Is The SDA Church Liable For Sexual Abuse?

Organizations who tend to the care and education of children are bound to protect the young people under their charge. This legal and moral duty includes an obligation to protect children from sexual abuse. And it covers religious and secular organizations alike. If your child was abused in the Seventh-day Adventist Church, you and your loved ones may be eligible to file a civil lawsuit against the Church.

As educational institutions, every Seventh-day Adventist school, academy and boarding school is compelled to do everything in its power to protect kids from abuse. The same legal standard applies to Church congregations, where Pastors, Deacons and employees are charged with momentous responsibility of encouraging the spiritual development of children and ensuring their physical and emotional security.
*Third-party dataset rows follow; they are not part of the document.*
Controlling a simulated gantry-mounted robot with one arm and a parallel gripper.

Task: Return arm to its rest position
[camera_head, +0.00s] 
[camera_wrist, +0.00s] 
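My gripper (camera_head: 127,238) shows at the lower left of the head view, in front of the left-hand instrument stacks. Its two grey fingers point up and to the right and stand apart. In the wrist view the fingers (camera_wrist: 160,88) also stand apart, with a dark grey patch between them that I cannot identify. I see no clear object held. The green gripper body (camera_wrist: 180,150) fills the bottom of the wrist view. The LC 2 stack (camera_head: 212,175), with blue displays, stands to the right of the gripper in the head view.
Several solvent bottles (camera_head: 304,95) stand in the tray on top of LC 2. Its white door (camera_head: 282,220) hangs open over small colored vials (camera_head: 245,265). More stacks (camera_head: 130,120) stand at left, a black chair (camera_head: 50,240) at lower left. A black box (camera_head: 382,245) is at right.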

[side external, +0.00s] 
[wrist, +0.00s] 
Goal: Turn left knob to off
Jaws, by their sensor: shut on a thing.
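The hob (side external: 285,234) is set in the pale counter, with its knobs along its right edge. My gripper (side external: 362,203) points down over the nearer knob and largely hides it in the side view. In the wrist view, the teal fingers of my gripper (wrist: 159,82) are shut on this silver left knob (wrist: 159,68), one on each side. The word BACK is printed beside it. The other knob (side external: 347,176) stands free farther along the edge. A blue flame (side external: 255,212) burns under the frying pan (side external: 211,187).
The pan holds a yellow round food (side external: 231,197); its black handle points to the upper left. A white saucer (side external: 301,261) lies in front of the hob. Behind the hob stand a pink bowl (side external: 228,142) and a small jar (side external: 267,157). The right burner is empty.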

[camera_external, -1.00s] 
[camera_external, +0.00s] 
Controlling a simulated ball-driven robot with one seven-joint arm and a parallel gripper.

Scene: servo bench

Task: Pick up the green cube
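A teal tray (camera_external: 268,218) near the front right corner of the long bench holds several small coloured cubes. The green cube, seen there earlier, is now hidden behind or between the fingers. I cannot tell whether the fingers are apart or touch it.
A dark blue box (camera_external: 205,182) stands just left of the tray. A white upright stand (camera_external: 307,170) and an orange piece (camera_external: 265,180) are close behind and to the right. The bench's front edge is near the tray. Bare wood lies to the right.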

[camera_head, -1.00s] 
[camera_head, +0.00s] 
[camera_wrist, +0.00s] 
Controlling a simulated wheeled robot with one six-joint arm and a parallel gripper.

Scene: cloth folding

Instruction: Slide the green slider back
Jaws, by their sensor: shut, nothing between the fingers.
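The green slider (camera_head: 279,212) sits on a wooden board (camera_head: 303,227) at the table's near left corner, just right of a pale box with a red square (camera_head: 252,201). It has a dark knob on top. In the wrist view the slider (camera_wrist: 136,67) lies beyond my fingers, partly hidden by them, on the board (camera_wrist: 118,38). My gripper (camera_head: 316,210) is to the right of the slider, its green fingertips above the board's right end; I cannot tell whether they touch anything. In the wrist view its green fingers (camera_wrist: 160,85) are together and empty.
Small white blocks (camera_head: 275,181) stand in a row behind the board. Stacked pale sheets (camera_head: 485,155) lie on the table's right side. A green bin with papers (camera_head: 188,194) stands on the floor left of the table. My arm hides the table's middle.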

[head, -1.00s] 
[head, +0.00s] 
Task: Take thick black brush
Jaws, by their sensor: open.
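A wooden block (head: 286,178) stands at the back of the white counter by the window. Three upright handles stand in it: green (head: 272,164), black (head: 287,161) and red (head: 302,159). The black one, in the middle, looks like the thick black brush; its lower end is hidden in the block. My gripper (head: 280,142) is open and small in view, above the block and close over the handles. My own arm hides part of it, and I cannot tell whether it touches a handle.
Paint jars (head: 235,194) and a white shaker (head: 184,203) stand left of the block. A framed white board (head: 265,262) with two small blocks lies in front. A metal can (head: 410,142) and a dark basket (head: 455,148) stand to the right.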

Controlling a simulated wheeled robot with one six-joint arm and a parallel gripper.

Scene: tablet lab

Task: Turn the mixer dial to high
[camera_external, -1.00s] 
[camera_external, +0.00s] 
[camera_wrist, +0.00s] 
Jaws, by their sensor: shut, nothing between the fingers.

Miracle Meadows: Child Abuse, Neglect "Rampant"

Isolated on 200 acres of rolling hills and forest in West Virginia's portion of Appalachia, Miracle Meadows Christian was ruled by the "iron fist" of Susan Gayle Clark, the school's founder, and director. In 2016, Clark was convicted of two misdemeanor criminal violations, child neglect creating a risk of injury and failure to report child abuse.

Many Christian boarding schools are known for their harsh disciplinary tactics and, for some parents, rigorous education in Biblical principles is desirable.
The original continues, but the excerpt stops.